§ **Task objective**:
Please state how many lines in the records contain the string "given", with no words besides the number.
## START Provided material
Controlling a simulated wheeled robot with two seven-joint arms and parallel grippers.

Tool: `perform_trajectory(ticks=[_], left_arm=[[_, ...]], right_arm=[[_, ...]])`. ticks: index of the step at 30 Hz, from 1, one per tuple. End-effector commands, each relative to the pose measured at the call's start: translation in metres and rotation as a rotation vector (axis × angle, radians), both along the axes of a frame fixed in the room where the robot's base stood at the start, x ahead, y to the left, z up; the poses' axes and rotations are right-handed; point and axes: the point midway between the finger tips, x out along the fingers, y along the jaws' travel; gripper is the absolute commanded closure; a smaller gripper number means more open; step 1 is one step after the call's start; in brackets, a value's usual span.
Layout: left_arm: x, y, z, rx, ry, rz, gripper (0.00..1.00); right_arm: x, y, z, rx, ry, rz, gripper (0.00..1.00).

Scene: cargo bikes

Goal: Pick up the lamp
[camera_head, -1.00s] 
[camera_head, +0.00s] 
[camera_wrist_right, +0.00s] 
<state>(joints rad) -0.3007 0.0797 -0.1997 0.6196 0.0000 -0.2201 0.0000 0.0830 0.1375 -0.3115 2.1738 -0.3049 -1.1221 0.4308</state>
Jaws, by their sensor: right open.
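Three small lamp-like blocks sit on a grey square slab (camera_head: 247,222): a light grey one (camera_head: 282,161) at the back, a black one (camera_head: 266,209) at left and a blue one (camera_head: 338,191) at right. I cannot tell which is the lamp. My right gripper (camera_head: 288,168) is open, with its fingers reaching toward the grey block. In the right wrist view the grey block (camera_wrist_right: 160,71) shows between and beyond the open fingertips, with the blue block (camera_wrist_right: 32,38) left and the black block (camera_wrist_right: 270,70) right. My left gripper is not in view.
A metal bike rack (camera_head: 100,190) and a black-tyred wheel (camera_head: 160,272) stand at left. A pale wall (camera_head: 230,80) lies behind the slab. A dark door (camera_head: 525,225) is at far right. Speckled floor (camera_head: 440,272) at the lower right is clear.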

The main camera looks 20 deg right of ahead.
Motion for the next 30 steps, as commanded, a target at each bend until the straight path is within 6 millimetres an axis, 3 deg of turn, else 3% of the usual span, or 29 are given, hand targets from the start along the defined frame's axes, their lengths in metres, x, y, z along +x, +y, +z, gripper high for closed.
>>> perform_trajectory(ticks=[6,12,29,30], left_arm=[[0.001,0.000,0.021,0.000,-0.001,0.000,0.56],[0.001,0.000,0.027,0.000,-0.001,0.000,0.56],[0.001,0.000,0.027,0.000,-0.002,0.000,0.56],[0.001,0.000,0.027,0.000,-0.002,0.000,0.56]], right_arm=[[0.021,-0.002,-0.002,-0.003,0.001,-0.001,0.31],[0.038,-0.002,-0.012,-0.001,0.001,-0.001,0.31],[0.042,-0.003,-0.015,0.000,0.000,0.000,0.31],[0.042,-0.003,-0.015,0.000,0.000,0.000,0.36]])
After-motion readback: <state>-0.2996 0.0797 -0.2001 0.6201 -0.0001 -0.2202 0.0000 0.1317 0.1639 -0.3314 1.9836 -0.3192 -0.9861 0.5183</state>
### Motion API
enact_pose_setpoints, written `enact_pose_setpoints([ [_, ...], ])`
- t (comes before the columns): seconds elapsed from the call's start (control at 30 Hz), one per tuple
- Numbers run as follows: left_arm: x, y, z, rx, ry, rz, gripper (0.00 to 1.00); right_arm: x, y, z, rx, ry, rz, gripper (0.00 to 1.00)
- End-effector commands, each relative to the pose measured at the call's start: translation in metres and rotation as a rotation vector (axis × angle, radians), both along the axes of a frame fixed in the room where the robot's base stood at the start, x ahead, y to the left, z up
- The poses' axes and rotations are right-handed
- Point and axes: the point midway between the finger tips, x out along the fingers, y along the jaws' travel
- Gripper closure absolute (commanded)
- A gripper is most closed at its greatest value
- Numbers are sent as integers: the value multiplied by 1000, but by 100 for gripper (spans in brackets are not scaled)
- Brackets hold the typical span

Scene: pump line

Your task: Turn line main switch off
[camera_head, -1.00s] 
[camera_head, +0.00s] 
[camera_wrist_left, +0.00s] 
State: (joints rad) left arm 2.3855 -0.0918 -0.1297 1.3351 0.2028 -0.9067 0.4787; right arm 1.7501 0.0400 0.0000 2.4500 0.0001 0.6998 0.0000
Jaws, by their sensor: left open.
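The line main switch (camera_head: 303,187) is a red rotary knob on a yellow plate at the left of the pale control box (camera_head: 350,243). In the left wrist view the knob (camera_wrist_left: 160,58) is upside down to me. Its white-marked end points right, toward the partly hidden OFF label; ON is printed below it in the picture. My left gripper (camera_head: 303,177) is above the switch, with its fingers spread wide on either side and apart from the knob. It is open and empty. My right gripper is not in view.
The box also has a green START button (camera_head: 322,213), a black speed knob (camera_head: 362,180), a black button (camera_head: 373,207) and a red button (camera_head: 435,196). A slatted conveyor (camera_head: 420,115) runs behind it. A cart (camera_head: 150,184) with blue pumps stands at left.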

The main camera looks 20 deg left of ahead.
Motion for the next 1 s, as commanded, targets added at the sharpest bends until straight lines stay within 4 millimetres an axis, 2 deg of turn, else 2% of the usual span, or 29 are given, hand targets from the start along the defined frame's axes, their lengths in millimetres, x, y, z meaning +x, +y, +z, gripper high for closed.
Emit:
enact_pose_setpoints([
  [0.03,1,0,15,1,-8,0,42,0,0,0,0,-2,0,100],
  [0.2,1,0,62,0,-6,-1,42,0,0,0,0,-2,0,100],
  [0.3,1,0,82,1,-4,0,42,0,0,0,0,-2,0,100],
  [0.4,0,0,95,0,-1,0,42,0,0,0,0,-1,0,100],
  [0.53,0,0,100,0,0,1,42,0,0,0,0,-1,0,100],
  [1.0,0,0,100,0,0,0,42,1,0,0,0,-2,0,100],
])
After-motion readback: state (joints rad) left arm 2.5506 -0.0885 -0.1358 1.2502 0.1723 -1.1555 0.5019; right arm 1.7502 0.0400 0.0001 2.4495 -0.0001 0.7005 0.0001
## END Provided material
§ **Result**:
2